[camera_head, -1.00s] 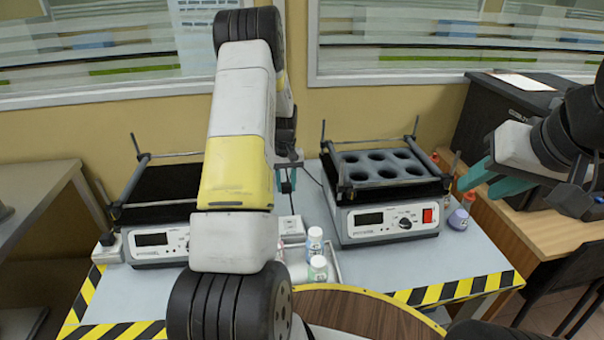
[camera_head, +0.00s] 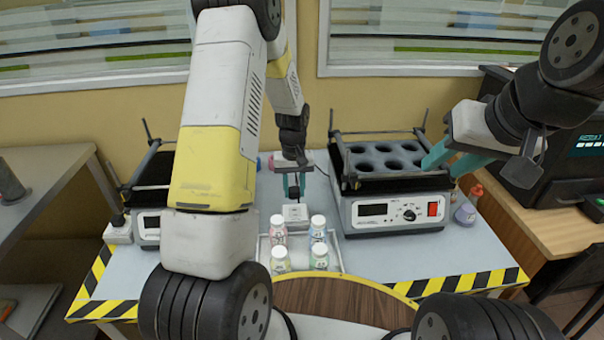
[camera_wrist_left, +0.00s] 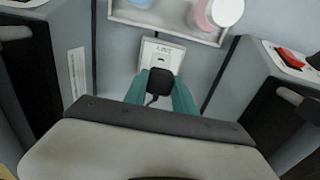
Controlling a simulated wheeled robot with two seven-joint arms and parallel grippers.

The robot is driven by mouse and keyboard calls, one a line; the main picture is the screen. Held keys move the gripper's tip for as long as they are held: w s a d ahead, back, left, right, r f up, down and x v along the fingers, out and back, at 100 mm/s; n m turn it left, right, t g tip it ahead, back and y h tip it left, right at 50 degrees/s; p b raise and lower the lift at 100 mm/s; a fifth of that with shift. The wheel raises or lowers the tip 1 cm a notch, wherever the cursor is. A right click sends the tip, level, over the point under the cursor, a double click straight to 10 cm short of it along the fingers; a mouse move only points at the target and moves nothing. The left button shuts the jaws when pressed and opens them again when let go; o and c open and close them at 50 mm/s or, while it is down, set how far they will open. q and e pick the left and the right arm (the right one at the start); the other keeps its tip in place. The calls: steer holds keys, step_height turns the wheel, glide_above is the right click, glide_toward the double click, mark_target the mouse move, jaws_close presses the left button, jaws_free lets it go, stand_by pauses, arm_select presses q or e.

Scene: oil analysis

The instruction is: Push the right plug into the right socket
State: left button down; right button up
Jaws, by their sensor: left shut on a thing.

### Short task
Except for the pictures, reproduce every line exactly.

### Expected output
[camera_head, -1.00s] 
[camera_head, +0.00s] 
[camera_wrist_left, +0.00s] 
Controlling a simulated wheeled robot with two seven-joint arms and parallel grippers.

The robot is driven by mouse and keyboard calls, one a line; the main picture is the screen. Held keys move the gripper's tip for as long as they are held: w s a d ahead, back, left, right, r f up, down and x v along the fingers, out and back, at 100 mm/s; n m turn it left, right, t g tip it ahead, back and y h tip it left, right at 50 degrees/s; p b raise and lower the lift at 100 mm/s; a fifth of that with shift. The wheel raises or lowers the tip 1 cm a notch, wherever the cursor is. A right click sends the tip, level, over the point under the cursor, a double click straight to 10 cm short of it along the fingers; a mouse move only points at the target and moves nothing. The left button shuts the jaws when pressed and opens them again when let go; o and c open and close them at 50 mm/s or, while it is down, set how far they will open. q and e pick the left and the right arm (the right one at the start); the other keeps its tip in place. The calls: steer holds keys, step_height turns the wheel, glide_above is the right click, glide_toward the double click, mark_target the mouse move, jaws_close presses the left button, jaws_free lets it go, stand_by pauses, arm_select presses q or e.

Scene: oil analysis

The instruction is: Push the right plug into the right socket
State: left button down; right button up
Jaws, by their sensor: left shut on a thing.

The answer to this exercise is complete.